Wednesday, December 30, 2009
Check here for a triptych of the spider.
Very cute. Amazing what you see when you carry a camera with you.
Oh, the hibiscus? Well, it seems that they've planted all manner of plants with them. Bromeliads, ferns, palms pretty well anything!
Tuesday, December 29, 2009
Quite amazing that you can lose one of the main rail routes into the largest city in the country whilst they lower the tracks in preparation for electrification of the network. I suspect this disruption is just the start of many over the next year or so as preparations get under way for the 2011 Rugby World Cup.
Both lines have been lifted as you can see from the image below.
Monday, December 28, 2009
It was a lovely evening. I was sure there was going to be a sunset so headed to a place where I'd get good views. I was there ready, but the sky didn't seem to be doing anything worthwhile so I set off home. Walking down the hill the sky became quite dramatic, and I was now in the wrong place! Instead of atop the hill wit great views I was on the street surrounded by houses! The shot in this post is the best I could do at the time. Nine shot HDR processed in Photomatix Pro.
Next time, I'll wait for it to go dark before I leave my viewpoint :-)
Sunday, December 27, 2009
A morning walk took us to one of South Auckland's beaches. The sun was quite harsh and very bright. As you can see from the shot above most of the colour seems to have been bleached out of the image. The images in the post are unprocessed ... just a bit of a crop.
It was surprisingly quiet and peaceful; I suspect a lot of people headed to the malls to take advantage of the Boxing Day sales. I have to say, I was delighted they did as the morning walk was quite lovely. Heading along the coast past Maraetai we came to Duder's Beach from where we could see the Coromandel Penninsular in the distance and some cormorants drying their wings closer to shore.
I was a little concerned about the images so took several at 1 stop intervals to process in Photomatix Pro as HDR images. To have a squiz at a couple of these check here and here. I quite like the flare in the second of these two images as it seems to point to the boy on the beach; almost a sci-fi type feel to things! Let me know what you think.
Thursday, December 24, 2009
Now we can make all manner of changes very easily. We can also take hundreds of shots without the hassle of changing films, labeling them appropriately and then processing them ... or in the case of Kodachrome, posting them and then waiting a week or more for the results to come back. I can recall taking shots in Jordan back in 1978 and not seeing my results until 1979! Now I can see them instantly on the camera's rear LCD.
So, what about going back to basics. Forget photo manipulation software and concentrate on getting it right when you press the shutter. I'm not saying never use the software, but just try to take an image or two with the expectation that the software won't be required.
With this in mind I wandered around my back yard. The image at the start of this post is a crop of the image below.

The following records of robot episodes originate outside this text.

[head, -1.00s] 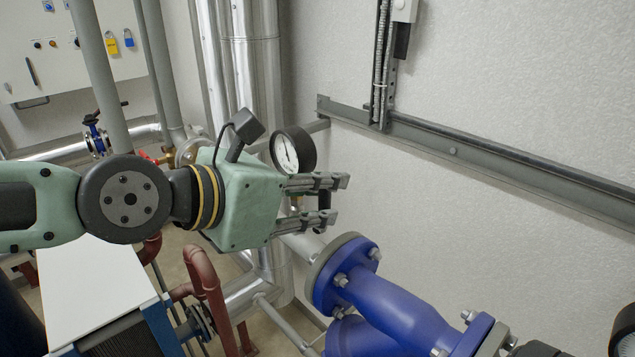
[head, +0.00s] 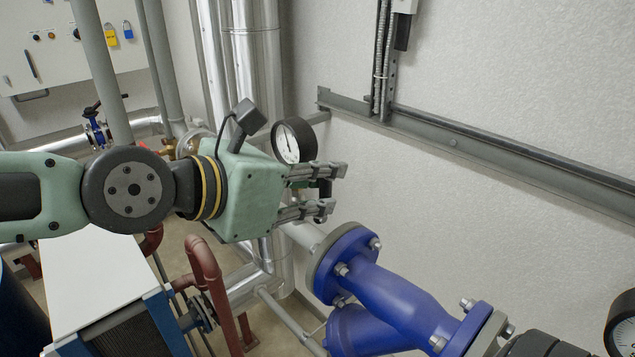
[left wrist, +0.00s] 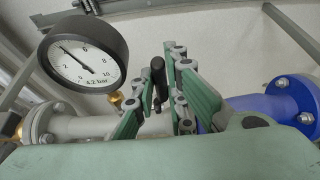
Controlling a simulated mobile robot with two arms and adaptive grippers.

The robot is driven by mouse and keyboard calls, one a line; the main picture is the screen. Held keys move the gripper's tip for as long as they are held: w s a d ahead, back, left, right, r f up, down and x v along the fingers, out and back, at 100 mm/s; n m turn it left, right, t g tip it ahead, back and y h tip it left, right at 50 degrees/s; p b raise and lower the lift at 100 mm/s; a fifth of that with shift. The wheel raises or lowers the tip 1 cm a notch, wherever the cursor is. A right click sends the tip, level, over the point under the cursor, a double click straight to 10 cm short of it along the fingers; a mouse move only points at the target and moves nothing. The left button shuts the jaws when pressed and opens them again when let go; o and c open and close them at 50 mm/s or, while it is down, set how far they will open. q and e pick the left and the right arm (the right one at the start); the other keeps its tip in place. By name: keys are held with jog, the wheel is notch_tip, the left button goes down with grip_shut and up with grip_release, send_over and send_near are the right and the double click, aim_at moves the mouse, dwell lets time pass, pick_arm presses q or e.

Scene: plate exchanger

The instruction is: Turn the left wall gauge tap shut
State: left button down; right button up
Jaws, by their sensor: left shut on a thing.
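The left wall gauge (head: 293,141) has a white round dial in a black case, and it also shows large in the left wrist view (left wrist: 85,52). The tap's black handle (left wrist: 158,72) stands roughly upright in the left wrist view, just right of the gauge, with brass at the gauge's foot. My left gripper (head: 330,189) is at the tap, in front of and below the gauge in the head view, its jaws on either side of the handle and shut on it. The fingers hide most of the tap's body. My right gripper is not in view.
A blue flanged pipe fitting (head: 385,295) lies just below and right of the gripper. A grey rail (head: 450,143) runs along the wall. Another gauge (head: 625,330) shows at the right edge. Silver pipes (head: 255,60) stand behind, and red-brown pipes (head: 205,270) stand below.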

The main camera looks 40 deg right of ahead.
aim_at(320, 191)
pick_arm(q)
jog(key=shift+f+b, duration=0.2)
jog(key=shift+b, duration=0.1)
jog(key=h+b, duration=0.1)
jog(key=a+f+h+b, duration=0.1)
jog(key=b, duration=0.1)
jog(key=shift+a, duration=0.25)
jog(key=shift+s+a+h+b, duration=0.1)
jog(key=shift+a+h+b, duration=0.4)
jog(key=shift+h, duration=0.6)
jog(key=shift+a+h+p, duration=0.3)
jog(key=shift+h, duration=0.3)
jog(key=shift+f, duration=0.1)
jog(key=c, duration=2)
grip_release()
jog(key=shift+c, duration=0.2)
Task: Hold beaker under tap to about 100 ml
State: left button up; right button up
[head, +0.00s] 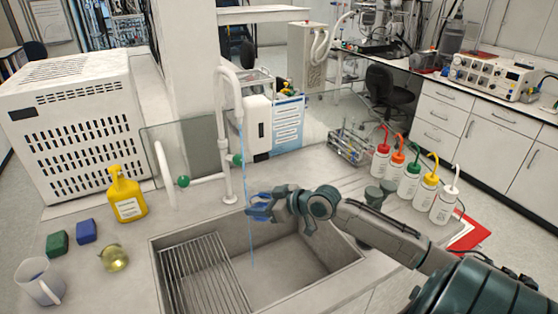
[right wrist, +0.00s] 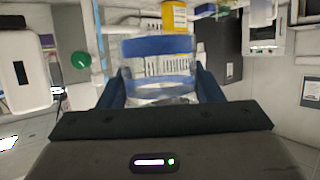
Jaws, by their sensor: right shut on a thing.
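The white gooseneck tap (head: 227,130) stands at the back edge of the sink (head: 300,262). A thin blue stream of water (head: 246,180) falls from its spout and continues down to the sink floor. My right gripper (head: 262,207) is over the sink, right beside the stream. It is shut on the clear beaker (right wrist: 158,66), which has a blue band and printed marks and sits between the fingers in the right wrist view. In the head view the beaker is small and largely hidden by the fingers. The level inside it cannot be read. My left gripper is not in view.
A slatted drainer (head: 200,275) covers the sink's left part. A yellow bottle (head: 127,195), sponges (head: 57,243), a gold round object (head: 114,258) and a white mug (head: 40,282) stand left. Several wash bottles (head: 410,175) stand right, near my right arm.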

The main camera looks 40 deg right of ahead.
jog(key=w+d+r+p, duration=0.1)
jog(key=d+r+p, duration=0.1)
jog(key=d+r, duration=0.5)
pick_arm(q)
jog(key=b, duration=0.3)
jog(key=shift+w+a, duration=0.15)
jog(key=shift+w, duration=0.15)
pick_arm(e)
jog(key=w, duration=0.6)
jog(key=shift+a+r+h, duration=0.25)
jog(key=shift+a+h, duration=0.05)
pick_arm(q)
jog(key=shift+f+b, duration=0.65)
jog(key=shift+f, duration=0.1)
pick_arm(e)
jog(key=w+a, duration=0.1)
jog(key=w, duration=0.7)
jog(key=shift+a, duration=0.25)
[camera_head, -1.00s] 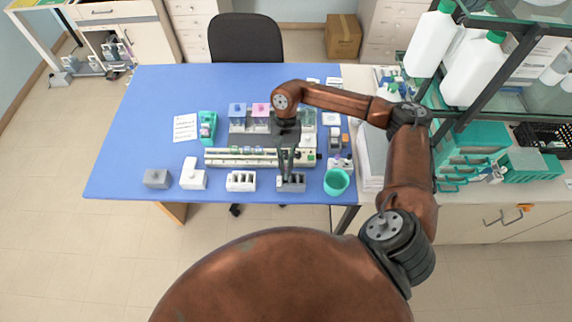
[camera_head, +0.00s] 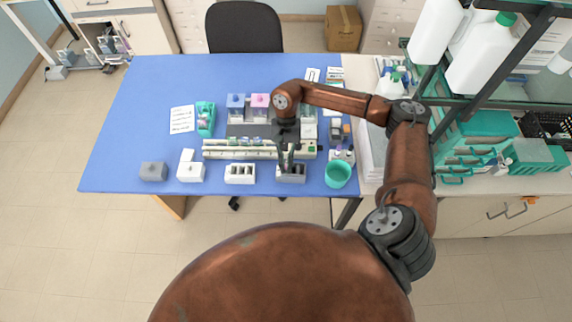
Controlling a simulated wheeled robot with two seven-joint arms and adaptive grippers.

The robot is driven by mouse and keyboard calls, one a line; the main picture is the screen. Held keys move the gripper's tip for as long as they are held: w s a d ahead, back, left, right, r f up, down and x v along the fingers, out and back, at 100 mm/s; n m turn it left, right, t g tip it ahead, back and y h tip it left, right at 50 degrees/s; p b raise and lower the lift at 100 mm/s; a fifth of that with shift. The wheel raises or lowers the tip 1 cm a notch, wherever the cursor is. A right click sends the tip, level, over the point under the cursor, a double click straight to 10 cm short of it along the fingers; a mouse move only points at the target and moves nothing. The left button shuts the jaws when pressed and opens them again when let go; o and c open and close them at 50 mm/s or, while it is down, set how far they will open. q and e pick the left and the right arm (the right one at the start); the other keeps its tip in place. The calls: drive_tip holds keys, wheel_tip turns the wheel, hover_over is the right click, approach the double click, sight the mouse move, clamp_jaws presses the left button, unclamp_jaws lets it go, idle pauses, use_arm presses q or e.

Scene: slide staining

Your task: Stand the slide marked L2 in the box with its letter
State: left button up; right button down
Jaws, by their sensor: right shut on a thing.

No post processing save for a crop, and I'm not sure the crop has benefitted the image if truth be told. This second image plays on the use of a diagonal linking the two flowers and perhaps has more interest than the first that merely places the centre of the flower on an intersection of thirds. The second image was what I saw in the camera (click on the image to see it a little larger). What do you think? Perhaps leave a comment below.
Wednesday, December 23, 2009
Yesterday's attempt failed miserably as I was so tired and just couldn't leave the cosiness of my bed. Today, however, I faired a bit better.
At last I reached the bottom lake at the Botanical Gardens and thought this could be the place for the first shot. The water was very still and the clouds looked like an HDR shot could work. This is the image at the start of this post. A five shot HDR processed with default settings in Photomatix Pro. (I didn't have time to do anything else and it looked pretty good. Problems at work meant I had to head off to the office).
After taking my five shots for the HDR image I was looking at the water and noticed a few insects causing the odd ripple. Then I started to get wet! Typical Paul D Smart! Jinxed by the British project with British weather!
Oh, on the way home I noticed Santa, rather worse for wear. Somewhat deflated you might say :-)
Comments, if you have any, below ...
Tuesday, December 22, 2009
The image above is of the University Clock Tower taken from the top floor of the Library. Quite a lovely building and inside it's just as nice. You may remember this shot of the spiral staircases I took last year?
On the way home we managed to get to the top of Mount Wellington where we enjoyed some quite spectacular 360 degree views of Auckland and its surroundings. Below is the view towards Panmure.
Regular trips along the Southern Motorway heading north have presented lovely views over the estuary to the west. The clouds have been wonderful, but never have I had a chance to stop and take a photo. Monday night I had a chance. Not much time, and truth be told I made a complete hash of taking the shot! 50mm lens, and everything set manual. I was really looking for a multi-shot HDR image, but failed dismally on that score. The image you see is a single shot image (the best of the five). I noticed flare more prominent on some of the brighter images, so settled for a single shot picture. The colours aren't fake ... this is just as it was.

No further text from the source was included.